Somehow, though, Hitchcock’s prank came to seem much more mean-spirited as news of it spread, and the stories about it were embellished over the years. By the time Spoto wrote his Hitchcock biography three decades later, the incident had evolved into a sadistic stunt that kept O’Connell atop the Ferris wheel for more than an hour, and left her a sobbing, hysterical mess.

“The only sadistic part about it,” said O’Connell, “was that I didn’t get $100.”

According to O’Connell, her childhood was as normal and serene as it could possibly be as the daughter of one of the world’s most famous moviemakers.

Even after her parents moved to Hollywood in the late 1930s, so her father could make Rebecca for producer David O. Selznick, they lived frugally — Alma continued to do most of the family cooking — and held fast to family traditions. (Hitchcock, born and raised a Roman Catholic, drove his daughter to Mass every Sunday morning she was home.) Just as he always was a perfect gentleman on movie sets, he remained unruffled and soft-spoken at home. Rather than raise his voice when his daughter misbehaved, he would mournfully lecture: “Do you have any idea how much you’ve hurt your mother and me…?”

Little Patricia received most of her education in boarding schools, where her parents frequently visited her when they weren’t working together on films.

“My mother was his No. 1 helpmate,” O’Connell said. “If he found a story, he had her read it first, before anybody else, to see if she thought it would make a movie.

“Before they were married, back in England, she had started out as a scriptwriter, and then a cutter, on silent movies. And later on, sometimes she would spot things in his movies that other people had missed. Like, when they were working on Psycho, and they screened it right before it was to be released, she noticed there was a shot of Janet Leigh taking a breath after she was supposed to be dead. She was the only one who caught that. Even my father had missed it.

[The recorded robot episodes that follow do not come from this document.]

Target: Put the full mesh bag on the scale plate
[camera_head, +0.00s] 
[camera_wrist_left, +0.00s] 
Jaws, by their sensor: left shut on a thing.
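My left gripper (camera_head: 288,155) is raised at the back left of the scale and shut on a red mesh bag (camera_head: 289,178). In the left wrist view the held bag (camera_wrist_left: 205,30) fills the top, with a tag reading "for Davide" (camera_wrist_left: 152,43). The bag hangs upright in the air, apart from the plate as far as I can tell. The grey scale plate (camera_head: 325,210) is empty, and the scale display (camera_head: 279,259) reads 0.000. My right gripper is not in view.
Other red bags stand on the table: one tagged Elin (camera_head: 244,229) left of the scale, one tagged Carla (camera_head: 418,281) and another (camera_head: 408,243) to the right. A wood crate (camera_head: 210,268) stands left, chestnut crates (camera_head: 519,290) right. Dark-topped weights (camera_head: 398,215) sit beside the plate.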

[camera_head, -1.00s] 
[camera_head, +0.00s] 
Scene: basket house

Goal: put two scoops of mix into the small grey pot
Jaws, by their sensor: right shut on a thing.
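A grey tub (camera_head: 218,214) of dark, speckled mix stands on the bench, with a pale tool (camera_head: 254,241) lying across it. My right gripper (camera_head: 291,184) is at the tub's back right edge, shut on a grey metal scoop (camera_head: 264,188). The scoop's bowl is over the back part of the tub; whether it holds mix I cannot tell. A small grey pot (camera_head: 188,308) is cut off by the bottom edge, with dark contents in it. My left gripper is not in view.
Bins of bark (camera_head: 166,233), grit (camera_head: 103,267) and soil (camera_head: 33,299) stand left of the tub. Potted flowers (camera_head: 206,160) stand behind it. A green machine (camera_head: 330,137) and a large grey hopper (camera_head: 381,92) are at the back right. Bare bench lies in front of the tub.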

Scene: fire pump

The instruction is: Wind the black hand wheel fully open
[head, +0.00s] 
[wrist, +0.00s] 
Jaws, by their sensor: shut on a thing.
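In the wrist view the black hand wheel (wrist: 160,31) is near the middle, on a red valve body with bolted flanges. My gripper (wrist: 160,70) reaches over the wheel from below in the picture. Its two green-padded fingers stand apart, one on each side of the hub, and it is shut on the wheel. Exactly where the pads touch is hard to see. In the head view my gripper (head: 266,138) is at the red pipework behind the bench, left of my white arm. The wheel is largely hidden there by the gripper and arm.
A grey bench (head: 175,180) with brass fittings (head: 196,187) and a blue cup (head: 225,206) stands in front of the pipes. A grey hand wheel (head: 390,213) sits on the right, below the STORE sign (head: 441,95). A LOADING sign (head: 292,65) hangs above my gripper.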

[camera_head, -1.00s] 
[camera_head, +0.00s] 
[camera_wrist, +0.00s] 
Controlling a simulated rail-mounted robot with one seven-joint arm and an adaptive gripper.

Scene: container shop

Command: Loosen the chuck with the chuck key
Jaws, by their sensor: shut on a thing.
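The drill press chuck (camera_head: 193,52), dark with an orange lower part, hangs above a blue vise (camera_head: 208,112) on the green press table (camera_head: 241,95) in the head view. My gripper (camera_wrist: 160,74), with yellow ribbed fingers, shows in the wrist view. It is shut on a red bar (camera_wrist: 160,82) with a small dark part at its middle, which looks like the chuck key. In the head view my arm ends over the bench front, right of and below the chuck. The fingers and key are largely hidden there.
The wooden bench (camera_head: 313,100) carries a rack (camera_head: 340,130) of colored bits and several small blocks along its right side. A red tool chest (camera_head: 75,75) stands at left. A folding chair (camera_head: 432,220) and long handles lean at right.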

“After my mother died in 1982, Charles Champlin of the Los Angeles Times wrote a very nice bit about her, in which he said, ‘The Hitchcock touch had four hands, and two of them were Alma’s.’ Which is absolutely true.”

Which is more than she can say about some stories she has read and heard about her father.

“Most of the things that are spread about him really sprang from his sense of humor,” O’Connell said. “But people didn’t realize that he was joking, and took it seriously. So much of his stuff was done in humor. Now, granted, it was a macabre humor…

“There was a time, when I was attending boarding school in New York, and we were playing a game, and I was accidentally locked in a trunk. They got me out, but I was terrified. And I was still shaken the next day when my father came by to visit on his way to England. But all he says after I told him what had happened was, ‘Well, you got out, didn’t you?’

“And then he says, ‘You know, it’s like the old story about the girl who goes up to the attic in her wedding dress to get something, and the door slams shut, and she can’t get out, and they never find her until 20 years later. And then they find just the bones in the wedding dress…’ And this is what he tells me after I’ve been locked in a trunk.

“But, see, he’s laughing about it. That, to him, was very funny. And, looking back, it was funny. But at the time, when I was 16…

“You had to know him to appreciate his humor. And, obviously, a lot of people didn’t know him.”